• [TASK GOAL]: Every line from the one with "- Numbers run" to the one with "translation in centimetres", including those two, is to be copied exactly; all other lines of the entries below are left out.

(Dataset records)
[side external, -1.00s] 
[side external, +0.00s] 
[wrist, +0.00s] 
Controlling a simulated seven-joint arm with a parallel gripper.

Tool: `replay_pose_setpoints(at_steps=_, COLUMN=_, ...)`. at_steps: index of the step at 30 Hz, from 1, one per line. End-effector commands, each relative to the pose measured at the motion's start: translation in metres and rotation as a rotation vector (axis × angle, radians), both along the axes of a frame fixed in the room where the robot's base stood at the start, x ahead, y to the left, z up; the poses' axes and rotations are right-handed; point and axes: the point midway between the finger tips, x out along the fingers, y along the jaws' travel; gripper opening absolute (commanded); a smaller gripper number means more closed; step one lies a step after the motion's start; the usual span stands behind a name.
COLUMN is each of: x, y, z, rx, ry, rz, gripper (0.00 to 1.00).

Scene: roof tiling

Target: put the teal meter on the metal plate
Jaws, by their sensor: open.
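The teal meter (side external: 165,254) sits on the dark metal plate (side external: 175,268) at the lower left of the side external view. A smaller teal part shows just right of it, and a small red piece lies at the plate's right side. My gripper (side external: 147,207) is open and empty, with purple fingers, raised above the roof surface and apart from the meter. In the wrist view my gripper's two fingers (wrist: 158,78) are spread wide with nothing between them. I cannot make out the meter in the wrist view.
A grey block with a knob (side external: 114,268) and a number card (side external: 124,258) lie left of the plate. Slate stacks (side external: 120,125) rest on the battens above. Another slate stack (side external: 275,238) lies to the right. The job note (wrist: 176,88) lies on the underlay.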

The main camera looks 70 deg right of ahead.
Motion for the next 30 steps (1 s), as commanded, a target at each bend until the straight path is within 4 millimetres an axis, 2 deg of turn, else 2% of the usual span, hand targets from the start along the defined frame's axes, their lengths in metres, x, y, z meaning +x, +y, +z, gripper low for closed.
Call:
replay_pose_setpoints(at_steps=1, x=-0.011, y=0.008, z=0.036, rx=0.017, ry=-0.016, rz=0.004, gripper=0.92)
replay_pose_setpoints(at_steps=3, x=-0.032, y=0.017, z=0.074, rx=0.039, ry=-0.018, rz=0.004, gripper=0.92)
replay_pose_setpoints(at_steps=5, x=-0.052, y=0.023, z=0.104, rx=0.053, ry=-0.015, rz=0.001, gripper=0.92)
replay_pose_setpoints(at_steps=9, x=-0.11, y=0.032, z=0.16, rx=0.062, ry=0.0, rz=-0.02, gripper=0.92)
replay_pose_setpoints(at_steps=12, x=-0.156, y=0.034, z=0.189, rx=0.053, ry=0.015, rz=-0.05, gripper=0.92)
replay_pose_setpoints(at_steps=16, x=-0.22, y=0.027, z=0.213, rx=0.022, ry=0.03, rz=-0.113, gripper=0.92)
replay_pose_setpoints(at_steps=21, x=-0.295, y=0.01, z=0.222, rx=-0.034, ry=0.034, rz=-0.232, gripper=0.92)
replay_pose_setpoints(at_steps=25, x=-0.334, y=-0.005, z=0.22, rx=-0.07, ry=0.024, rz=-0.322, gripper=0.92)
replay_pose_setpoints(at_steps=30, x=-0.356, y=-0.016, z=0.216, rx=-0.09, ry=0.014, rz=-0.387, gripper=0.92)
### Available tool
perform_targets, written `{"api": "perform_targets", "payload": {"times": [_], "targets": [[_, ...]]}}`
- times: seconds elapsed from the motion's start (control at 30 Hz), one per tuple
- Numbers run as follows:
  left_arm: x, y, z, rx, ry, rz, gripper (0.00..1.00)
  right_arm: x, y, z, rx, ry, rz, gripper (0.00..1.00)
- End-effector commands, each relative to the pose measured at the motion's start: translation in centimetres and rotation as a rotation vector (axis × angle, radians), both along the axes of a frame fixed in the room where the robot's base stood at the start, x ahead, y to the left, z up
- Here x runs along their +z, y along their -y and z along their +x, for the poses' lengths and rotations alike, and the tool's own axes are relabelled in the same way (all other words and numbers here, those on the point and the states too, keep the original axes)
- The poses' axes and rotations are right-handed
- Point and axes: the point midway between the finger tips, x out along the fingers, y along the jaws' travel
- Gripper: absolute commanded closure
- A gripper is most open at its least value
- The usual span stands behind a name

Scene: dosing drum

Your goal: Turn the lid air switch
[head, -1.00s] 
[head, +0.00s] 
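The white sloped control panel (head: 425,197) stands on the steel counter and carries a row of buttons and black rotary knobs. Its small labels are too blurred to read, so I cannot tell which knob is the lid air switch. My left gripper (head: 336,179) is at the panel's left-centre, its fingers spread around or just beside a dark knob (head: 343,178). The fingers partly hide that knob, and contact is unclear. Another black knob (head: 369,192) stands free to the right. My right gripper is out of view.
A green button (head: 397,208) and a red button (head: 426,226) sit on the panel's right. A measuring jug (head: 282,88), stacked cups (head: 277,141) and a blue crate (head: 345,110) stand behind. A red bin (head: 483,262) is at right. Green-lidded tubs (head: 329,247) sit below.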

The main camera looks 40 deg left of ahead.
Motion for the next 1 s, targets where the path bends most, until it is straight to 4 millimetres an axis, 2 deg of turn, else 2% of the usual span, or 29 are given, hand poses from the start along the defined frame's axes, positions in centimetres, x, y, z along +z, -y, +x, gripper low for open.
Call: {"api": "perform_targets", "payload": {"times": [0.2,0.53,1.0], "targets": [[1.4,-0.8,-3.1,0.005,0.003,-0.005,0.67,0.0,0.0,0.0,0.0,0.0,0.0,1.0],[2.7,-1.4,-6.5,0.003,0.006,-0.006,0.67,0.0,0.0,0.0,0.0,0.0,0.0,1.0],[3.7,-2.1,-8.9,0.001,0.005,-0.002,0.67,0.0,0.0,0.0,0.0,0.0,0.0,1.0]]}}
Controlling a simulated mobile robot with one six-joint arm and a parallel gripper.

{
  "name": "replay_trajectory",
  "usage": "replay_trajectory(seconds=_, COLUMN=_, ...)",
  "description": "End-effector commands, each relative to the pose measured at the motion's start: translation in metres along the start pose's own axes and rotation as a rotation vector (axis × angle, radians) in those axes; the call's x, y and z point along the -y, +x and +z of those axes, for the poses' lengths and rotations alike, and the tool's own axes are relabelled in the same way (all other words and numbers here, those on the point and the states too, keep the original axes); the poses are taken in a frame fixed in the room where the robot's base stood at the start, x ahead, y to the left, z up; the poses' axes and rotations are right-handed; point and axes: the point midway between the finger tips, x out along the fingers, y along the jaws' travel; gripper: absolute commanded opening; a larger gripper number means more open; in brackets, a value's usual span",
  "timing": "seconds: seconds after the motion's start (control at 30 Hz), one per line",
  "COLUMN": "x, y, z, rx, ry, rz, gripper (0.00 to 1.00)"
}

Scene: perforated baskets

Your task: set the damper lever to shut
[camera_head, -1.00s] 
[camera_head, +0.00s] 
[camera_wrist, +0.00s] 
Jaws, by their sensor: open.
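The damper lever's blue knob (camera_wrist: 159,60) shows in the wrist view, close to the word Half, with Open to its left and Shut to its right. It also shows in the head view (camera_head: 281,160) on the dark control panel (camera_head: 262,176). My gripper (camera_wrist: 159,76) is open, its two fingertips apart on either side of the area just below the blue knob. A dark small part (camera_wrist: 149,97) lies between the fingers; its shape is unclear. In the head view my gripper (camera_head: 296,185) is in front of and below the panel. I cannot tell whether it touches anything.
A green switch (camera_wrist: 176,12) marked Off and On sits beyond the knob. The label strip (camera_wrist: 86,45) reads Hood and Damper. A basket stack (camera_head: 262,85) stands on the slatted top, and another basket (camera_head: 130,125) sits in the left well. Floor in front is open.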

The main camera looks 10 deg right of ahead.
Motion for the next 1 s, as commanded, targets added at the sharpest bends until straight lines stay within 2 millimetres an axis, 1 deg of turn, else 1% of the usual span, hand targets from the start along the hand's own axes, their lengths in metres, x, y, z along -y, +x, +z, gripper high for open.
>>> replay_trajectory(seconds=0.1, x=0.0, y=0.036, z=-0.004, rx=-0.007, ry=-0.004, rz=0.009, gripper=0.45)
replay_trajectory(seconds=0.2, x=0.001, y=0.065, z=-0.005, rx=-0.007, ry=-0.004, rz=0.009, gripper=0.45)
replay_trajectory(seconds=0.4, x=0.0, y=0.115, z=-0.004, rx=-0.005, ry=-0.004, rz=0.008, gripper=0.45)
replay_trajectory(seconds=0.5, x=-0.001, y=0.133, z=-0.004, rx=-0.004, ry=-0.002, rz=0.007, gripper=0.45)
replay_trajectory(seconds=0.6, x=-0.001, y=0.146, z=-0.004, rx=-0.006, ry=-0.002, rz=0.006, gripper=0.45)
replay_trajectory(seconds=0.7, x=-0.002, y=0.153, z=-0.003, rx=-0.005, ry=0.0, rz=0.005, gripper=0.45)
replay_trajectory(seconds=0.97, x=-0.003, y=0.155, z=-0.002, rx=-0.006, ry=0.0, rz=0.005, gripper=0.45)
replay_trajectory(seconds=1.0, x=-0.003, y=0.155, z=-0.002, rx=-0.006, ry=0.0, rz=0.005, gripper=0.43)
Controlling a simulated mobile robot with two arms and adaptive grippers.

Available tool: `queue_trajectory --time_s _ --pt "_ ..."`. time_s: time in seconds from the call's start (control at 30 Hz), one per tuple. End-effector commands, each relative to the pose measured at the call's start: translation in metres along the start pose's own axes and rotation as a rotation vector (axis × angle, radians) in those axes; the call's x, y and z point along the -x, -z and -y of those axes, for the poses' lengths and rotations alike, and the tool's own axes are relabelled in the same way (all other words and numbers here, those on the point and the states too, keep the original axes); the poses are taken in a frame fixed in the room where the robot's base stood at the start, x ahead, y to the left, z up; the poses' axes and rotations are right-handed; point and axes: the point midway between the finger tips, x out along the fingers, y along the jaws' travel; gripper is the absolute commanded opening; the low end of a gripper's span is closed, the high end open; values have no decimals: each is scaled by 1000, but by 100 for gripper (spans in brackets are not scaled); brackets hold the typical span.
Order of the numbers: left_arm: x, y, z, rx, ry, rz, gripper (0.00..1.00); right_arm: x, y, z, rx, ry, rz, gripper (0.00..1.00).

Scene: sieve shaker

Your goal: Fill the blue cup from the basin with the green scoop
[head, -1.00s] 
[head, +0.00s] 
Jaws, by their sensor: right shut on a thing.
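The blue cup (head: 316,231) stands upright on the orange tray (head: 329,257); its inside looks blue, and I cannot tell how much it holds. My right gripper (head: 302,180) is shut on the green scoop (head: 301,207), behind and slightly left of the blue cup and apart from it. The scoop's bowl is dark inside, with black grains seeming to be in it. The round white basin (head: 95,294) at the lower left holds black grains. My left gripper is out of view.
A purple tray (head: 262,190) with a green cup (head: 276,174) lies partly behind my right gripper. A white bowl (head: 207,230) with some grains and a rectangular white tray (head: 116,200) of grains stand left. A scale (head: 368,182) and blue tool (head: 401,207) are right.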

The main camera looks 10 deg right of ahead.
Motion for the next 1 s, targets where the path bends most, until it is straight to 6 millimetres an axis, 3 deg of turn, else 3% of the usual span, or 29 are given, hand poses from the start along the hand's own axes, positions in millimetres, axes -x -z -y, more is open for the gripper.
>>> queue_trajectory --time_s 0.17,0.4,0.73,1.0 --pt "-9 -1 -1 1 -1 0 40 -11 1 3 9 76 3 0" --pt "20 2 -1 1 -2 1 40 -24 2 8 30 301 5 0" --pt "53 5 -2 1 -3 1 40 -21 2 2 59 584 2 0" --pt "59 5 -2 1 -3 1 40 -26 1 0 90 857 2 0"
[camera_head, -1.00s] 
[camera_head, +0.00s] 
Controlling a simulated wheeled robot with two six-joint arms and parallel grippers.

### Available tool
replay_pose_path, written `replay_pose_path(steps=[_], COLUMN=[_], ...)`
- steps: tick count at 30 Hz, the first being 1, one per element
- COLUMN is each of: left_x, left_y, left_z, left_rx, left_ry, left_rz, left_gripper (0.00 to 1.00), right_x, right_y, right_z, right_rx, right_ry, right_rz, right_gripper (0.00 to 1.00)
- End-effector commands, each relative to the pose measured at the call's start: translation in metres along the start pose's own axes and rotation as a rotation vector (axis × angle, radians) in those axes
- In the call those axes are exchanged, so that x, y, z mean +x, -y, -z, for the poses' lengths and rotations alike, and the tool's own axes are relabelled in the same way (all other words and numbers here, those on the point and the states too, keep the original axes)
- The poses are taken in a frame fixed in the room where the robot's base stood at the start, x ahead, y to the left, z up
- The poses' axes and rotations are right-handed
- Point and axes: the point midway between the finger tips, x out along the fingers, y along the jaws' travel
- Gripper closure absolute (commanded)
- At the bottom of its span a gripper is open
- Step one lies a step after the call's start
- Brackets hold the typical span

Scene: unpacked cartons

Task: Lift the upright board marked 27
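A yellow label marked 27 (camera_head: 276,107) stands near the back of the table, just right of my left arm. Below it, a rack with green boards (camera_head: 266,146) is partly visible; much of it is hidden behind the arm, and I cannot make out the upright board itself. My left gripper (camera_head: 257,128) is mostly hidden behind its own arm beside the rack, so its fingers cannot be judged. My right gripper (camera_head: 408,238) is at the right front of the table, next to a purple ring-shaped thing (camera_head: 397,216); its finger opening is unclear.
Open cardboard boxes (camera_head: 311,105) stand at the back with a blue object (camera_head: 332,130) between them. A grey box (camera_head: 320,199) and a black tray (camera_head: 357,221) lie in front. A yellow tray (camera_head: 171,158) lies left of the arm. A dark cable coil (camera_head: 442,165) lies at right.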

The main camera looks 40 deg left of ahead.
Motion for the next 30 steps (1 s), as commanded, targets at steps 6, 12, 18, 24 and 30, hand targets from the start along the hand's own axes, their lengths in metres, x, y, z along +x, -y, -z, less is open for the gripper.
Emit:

• [ANSWER TO THIS EXERCISE]:
- Numbers run as follows:
  left_arm: x, y, z, rx, ry, rz, gripper (0.00..1.00)
  right_arm: x, y, z, rx, ry, rz, gripper (0.00..1.00)
- End-effector commands, each relative to the pose measured at the motion's start: translation in centimetres and rotation as a rotation vector (axis × angle, radians), both along the axes of a frame fixed in the room where the robot's base stood at the start, x ahead, y to the left, z up

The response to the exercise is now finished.